Desde su fundación en 1964, el ELN fue más afín con la teoría del foco guerrillero que auspiciaban Che Guevara y Fidel Castro. El ELN, como más tarde el M-19, fueron “atendidos” por el tenebroso Departamento América que dirigía desde La Habana Manuel Piñeiro (Barbarroja). Muchos guerrilleros pasaron por Cuba, donde recibieron cuidados de salud, adoctrinamiento ideológico y entrenamiento militar.
Y en Venezuela, primero bajo el régimen de Hugo Chávez y actualmente con el de Nicolás Maduro, el ELN ha estado como en su casa. Según un reciente informe de Insight Crime, en Venezuela, cerca de la frontera con Colombia, hay campamentos del ELN y de las disidencias de las FARC, solo que los primeros son los preferidos de Maduro. Lo prueban los narconegocios que hacen los guerrilleros con total impunidad y la seguridad de que disfrutan, en contraste con los disidentes de las FARC, varios de los cuales han sido asesinados en misteriosos ataques a sus campamentos.
Al régimen cubano —que luego que perdió el subsidio soviético se vio obligado a cambiar de táctica y entibió sus relaciones con los grupos guerrilleros del continente—, la relación con el ELN le está dando más pérdida que beneficios.

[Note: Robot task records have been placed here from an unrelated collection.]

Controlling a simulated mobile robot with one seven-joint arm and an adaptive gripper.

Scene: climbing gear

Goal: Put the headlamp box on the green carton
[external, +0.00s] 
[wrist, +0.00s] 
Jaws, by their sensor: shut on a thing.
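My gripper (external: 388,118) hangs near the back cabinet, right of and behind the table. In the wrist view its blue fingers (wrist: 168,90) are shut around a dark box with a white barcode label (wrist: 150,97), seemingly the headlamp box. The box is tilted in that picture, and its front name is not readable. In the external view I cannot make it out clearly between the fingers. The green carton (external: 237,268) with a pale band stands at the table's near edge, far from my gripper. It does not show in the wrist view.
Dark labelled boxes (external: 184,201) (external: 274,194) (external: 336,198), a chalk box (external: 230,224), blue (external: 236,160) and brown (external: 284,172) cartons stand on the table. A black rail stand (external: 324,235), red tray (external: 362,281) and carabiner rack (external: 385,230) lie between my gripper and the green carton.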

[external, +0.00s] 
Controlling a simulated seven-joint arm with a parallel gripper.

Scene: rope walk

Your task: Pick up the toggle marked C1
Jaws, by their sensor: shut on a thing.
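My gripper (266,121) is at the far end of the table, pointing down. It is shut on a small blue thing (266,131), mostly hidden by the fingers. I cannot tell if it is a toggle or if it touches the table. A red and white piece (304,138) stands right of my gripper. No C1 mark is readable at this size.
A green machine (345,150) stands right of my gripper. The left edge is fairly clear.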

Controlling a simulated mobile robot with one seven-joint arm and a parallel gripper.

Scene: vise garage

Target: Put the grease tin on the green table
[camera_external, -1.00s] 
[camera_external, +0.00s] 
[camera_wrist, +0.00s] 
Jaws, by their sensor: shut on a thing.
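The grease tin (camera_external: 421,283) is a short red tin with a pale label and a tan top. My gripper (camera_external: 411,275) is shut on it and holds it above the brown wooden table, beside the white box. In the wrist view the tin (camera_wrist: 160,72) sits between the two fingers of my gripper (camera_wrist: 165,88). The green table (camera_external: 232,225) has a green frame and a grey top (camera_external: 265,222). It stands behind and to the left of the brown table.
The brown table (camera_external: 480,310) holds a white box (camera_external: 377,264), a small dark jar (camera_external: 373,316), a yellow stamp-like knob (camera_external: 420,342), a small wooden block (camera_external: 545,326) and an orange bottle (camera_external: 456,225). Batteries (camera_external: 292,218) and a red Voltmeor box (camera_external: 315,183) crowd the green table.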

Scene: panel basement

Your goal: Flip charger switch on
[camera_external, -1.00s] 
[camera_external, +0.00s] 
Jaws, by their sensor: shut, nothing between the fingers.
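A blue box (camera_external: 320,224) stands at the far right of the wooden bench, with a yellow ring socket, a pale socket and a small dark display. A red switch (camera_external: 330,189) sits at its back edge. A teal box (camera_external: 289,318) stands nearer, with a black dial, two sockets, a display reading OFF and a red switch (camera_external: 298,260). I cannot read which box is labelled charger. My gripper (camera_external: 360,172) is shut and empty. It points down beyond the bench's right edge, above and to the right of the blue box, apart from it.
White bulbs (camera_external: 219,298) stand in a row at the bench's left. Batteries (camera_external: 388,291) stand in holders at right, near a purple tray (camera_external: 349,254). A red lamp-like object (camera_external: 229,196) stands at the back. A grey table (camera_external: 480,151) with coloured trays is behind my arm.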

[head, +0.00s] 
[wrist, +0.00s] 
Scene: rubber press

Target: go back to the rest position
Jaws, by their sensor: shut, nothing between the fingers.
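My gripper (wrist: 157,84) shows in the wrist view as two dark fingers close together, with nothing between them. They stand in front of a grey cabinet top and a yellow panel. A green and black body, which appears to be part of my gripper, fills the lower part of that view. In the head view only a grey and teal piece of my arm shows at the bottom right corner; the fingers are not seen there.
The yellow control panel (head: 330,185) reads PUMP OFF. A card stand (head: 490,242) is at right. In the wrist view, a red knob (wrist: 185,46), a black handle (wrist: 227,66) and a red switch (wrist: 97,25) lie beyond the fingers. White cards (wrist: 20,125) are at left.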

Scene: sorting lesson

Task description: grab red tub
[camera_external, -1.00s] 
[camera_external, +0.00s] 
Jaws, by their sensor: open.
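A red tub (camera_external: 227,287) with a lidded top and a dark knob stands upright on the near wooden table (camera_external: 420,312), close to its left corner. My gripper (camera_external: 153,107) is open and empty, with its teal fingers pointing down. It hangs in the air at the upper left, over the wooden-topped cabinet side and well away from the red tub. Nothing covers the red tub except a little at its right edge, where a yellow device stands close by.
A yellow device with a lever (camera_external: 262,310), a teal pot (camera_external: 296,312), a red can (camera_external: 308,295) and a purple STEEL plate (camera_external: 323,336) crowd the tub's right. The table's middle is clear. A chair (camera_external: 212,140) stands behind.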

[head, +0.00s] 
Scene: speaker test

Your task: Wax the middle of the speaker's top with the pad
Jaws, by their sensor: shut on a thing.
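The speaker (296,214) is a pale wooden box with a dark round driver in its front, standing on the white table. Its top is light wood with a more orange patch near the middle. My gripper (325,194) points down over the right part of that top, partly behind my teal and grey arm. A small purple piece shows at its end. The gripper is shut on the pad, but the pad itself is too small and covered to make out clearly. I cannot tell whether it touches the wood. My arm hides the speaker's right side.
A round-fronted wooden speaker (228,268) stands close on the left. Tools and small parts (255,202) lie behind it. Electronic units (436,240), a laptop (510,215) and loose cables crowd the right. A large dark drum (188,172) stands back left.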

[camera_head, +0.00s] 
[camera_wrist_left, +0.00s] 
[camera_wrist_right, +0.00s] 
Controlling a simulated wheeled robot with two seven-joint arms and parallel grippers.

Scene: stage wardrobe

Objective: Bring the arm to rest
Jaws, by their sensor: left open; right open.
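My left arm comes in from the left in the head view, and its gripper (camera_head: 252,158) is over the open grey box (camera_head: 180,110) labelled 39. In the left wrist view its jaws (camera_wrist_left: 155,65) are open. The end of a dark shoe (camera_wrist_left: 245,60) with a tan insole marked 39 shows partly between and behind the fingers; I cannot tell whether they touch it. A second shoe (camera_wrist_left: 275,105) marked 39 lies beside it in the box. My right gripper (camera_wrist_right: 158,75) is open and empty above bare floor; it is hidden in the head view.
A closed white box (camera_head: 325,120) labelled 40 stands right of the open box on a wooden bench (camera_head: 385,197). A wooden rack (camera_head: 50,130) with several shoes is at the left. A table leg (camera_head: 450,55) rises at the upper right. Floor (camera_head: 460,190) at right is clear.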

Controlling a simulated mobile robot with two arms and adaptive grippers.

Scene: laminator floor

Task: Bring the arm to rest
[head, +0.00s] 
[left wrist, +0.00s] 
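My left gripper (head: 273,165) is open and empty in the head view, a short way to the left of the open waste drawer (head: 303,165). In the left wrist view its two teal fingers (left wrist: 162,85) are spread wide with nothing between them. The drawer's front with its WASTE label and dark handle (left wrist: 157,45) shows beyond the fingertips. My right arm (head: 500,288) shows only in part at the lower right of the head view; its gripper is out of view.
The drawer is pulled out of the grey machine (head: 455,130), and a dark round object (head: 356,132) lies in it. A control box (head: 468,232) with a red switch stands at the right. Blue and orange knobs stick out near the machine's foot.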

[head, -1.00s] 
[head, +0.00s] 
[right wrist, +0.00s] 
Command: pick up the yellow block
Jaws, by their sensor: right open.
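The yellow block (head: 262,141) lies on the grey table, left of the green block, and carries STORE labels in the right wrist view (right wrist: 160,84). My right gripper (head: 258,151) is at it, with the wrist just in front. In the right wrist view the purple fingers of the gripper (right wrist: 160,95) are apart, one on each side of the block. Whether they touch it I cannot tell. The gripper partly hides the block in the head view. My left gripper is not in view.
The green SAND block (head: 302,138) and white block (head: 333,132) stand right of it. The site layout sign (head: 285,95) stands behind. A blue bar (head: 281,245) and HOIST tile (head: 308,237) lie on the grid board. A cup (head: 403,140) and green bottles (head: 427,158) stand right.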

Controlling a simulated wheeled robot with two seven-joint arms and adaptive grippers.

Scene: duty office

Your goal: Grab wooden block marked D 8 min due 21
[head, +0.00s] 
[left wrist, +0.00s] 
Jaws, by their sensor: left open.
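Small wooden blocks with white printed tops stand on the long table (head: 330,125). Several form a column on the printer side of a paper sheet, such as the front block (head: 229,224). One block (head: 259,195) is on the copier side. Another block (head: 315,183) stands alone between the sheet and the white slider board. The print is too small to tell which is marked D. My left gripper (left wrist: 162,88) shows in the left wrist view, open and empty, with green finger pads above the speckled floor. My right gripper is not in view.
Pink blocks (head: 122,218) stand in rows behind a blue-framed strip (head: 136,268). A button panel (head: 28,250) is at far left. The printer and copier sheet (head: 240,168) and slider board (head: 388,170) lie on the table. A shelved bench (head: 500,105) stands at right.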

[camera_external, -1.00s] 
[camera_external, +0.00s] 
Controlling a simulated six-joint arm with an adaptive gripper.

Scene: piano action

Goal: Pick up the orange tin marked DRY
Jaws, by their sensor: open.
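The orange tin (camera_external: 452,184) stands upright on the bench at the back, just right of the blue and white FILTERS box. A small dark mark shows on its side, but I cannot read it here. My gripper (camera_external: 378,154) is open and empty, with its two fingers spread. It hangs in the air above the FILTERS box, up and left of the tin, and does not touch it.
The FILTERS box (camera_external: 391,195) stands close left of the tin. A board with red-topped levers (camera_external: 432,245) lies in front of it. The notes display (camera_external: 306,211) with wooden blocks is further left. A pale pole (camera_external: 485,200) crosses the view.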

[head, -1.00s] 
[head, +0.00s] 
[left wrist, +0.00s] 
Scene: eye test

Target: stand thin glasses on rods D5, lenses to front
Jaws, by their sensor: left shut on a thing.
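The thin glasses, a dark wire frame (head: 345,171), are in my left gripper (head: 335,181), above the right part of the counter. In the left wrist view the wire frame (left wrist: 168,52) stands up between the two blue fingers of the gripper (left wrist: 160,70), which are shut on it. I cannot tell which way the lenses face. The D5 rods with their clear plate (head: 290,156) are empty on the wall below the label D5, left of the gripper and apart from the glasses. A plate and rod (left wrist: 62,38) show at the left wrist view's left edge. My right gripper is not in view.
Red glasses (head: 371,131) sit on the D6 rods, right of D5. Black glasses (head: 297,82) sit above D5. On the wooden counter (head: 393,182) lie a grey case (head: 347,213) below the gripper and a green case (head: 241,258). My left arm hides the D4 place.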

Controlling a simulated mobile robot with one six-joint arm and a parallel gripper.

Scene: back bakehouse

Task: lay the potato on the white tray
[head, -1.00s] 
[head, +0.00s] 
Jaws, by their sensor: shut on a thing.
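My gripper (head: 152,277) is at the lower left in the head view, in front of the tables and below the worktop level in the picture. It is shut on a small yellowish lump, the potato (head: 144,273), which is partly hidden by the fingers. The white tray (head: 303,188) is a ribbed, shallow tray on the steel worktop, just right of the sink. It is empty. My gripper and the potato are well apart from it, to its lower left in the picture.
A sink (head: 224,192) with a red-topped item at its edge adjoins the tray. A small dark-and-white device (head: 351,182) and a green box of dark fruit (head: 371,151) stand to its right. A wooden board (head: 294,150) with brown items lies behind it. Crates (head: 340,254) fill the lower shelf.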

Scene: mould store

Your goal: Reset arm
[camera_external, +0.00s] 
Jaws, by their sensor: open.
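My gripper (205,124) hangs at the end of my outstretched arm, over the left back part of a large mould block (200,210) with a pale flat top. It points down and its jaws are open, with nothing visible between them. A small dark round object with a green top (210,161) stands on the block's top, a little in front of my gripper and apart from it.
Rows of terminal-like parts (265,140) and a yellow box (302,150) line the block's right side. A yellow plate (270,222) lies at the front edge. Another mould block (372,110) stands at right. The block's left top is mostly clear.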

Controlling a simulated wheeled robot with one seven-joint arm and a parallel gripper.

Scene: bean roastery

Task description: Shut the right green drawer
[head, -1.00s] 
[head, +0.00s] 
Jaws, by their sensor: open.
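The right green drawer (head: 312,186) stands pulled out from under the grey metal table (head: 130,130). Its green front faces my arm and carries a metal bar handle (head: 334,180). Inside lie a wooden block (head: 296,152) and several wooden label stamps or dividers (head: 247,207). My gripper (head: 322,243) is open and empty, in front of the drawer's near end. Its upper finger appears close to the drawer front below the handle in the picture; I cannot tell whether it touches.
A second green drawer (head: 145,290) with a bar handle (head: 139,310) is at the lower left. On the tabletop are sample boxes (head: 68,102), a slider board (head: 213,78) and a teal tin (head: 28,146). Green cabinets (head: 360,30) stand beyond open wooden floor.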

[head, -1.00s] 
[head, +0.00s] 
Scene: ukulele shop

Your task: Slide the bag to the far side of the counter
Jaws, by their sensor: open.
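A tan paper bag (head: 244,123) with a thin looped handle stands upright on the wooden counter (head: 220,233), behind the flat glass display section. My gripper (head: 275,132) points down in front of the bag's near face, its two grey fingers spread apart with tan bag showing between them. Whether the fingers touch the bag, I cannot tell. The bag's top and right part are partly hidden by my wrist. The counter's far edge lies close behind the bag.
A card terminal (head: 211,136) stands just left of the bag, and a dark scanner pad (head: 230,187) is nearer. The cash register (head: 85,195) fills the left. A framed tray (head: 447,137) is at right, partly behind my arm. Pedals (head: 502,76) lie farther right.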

Recientemente, luego de que el gobierno de Petro retiró la orden de captura en su contra, llegó a Venezuela, procedente de Cuba, donde llevaba tres años hospedada, la delegación del ELN. Negarse a entregarlos al gobierno colombiano —como reclamaba el presidente Iván Duque— por su responsabilidad en el ataque terrorista contra una escuela de policías donde murieron 21 personas y 68 resultaron heridas costó a Cuba ser incluida por el gobierno norteamericano en el listado de estados que apoyan el terrorismo.
Por el momento, Nicolás Maduro es el que obtiene más ganancias de su mediación en Colombia para limpiar su muy deteriorada imagen y posar ante el mundo como pacifista.